_Data lines_
[Start]

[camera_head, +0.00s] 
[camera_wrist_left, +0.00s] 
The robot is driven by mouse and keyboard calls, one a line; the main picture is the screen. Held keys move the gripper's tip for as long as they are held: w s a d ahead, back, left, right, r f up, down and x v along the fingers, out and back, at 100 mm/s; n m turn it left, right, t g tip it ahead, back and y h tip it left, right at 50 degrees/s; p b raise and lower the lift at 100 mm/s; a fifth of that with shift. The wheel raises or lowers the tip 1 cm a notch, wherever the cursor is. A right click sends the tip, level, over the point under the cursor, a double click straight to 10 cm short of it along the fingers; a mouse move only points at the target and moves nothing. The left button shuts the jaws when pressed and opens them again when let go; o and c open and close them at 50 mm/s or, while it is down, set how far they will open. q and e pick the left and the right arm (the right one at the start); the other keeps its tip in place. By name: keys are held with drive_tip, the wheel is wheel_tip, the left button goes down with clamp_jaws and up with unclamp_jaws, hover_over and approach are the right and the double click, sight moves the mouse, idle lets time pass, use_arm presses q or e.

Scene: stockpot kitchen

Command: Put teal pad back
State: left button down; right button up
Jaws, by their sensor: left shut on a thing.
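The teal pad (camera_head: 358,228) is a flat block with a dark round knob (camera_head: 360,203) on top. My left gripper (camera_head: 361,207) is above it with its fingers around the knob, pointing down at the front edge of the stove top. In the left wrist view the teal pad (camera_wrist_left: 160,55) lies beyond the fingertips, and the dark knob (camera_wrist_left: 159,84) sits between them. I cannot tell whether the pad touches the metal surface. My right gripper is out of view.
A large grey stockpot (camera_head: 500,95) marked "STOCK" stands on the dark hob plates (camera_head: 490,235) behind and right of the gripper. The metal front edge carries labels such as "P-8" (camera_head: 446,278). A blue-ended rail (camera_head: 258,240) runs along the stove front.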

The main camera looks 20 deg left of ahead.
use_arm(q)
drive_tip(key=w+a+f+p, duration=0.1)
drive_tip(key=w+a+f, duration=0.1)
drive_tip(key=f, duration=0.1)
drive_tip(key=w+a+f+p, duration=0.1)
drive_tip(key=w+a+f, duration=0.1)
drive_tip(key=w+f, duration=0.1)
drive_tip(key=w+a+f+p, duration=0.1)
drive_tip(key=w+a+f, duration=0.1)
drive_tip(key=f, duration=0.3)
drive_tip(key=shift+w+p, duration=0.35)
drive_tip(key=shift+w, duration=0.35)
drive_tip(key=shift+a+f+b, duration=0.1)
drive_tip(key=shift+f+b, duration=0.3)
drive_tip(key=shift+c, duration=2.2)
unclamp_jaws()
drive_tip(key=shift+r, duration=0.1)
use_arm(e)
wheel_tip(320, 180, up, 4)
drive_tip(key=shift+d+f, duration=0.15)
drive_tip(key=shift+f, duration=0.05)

[End]

_Instruction_
Would you give the material above again, complete and exact?

_Exercise answer_
[camera_head, +0.00s] 
[camera_wrist_left, +0.00s] 
The robot is driven by mouse and keyboard calls, one a line; the main picture is the screen. Held keys move the gripper's tip for as long as they are held: w s a d ahead, back, left, right, r f up, down and x v along the fingers, out and back, at 100 mm/s; n m turn it left, right, t g tip it ahead, back and y h tip it left, right at 50 degrees/s; p b raise and lower the lift at 100 mm/s; a fifth of that with shift. The wheel raises or lowers the tip 1 cm a notch, wherever the cursor is. A right click sends the tip, level, over the point under the cursor, a double click straight to 10 cm short of it along the fingers; a mouse move only points at the target and moves nothing. The left button shuts the jaws when pressed and opens them again when let go; o and c open and close them at 50 mm/s or, while it is down, set how far they will open. q and e pick the left and the right arm (the right one at the start); the other keeps its tip in place. By name: keys are held with drive_tip, the wheel is wheel_tip, the left button goes down with clamp_jaws and up with unclamp_jaws, hover_over and approach are the right and the double click, sight moves the mouse, idle lets time pass, use_arm presses q or e.

Scene: stockpot kitchen

Command: Put teal pad back
State: left button down; right button up
Jaws, by their sensor: left shut on a thing.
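The teal pad (camera_head: 358,228) is a flat block with a dark round knob (camera_head: 360,203) on top. My left gripper (camera_head: 361,207) is above it with its fingers around the knob, pointing down at the front edge of the stove top. In the left wrist view the teal pad (camera_wrist_left: 160,55) lies beyond the fingertips, and the dark knob (camera_wrist_left: 159,84) sits between them. I cannot tell whether the pad touches the metal surface. My right gripper is out of view.
A large grey stockpot (camera_head: 500,95) marked "STOCK" stands on the dark hob plates (camera_head: 490,235) behind and right of the gripper. The metal front edge carries labels such as "P-8" (camera_head: 446,278). A blue-ended rail (camera_head: 258,240) runs along the stove front.

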The main camera looks 20 deg left of ahead.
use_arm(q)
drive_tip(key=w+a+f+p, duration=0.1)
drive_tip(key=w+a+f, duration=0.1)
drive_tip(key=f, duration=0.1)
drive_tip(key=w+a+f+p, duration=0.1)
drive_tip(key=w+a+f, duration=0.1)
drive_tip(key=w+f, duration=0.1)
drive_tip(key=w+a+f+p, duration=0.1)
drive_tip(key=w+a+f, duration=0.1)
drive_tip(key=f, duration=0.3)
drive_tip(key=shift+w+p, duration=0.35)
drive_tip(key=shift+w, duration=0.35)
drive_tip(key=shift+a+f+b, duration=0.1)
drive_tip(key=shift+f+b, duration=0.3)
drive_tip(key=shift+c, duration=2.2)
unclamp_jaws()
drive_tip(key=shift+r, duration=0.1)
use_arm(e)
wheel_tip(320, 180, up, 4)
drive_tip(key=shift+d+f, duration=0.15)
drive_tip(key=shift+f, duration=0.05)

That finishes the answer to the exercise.